Kann ESG auch schaden?
Trotz dieser positiven Beispiele kann eine blinde Ausrichtung auf strenge ESG-Kriterien Schwellenländern schaden. Denn Länder wie Mexiko, Brasilien oder Kolumbien sind nach wie vor auf den Export von Rohstoffen oder fossilen Brennstoffen angewiesen. Länder wie Indonesien, die Mongolei, Südafrika oder Indien können es sich schlichtweg nicht leisten, schnell auf erneuerbare Energien umzusteigen, ohne das Wirtschaftswachstum und Einkommen weiter Teile ihrer Bevölkerung zu beeinträchtigen oder am Ende auf großen Beständen an Vermögenswerten wie Kraftwerke oder Rohstoffe, die drastisch an Wert verlieren würden, sitzen zu bleiben. Deshalb wollen diese Länder einen schrittweisen Übergang zu einer umweltfreundlicheren Wirtschaft über die Emission grüner Anleihen finanzieren.

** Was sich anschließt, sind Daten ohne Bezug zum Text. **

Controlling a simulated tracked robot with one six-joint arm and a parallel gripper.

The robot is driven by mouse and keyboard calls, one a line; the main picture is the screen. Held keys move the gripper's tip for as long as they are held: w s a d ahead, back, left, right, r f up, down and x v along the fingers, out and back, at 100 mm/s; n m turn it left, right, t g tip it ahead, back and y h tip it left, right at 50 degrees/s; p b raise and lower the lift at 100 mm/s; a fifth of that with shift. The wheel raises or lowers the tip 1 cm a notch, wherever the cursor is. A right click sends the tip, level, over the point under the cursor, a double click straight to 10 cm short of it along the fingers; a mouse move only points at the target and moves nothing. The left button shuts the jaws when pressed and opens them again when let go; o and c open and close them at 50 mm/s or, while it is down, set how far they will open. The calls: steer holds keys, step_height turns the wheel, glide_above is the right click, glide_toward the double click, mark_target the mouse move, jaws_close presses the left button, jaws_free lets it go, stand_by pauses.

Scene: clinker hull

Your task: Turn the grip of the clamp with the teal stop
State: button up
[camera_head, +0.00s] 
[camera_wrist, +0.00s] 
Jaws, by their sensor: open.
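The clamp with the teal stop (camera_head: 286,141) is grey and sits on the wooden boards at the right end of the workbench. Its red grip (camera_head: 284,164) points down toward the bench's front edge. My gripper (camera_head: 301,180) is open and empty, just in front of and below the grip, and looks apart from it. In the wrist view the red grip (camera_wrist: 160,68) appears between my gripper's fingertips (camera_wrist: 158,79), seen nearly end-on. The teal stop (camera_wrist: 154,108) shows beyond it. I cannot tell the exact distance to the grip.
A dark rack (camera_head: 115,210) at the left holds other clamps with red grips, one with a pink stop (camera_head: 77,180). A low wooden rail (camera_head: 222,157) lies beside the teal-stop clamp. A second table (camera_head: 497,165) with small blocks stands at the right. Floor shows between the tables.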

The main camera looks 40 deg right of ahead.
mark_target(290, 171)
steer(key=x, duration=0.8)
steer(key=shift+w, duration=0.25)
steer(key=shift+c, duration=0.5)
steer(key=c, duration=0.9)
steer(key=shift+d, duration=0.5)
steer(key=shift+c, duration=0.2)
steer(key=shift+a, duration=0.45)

Vor diesem Hintergrund müssen ESG-Investitionen in Schwelländern immer sorgfältig geprüft werden und die grundsätzlich positiven Effekte nachhaltiger Projekte gegenüber ihrer Machbarkeit abgewogen werden. Die Festlegung einheitlicher Kriterien, was unter ESG verstanden wird, könnte dabei auch von Vorteil sein. Begrüßenswert ist auf jeden Fall, dass sowohl Investoren als auch Emittenten ihren Fokus stärker auf Nachhaltigkeit und eine Energiewende legen. Uruguay zum Beispiel wurde im vergangenen Jahr von dem Analyseunternehmen Sustainalytics als "bester nachhaltiger Anleihe-Emittent” eingestuft. Dies alles sollte dazu beitragen, dass die notwendige Dynamik für grundlegende Veränderungen auch in Schwellenländern am Laufen gehalten wird.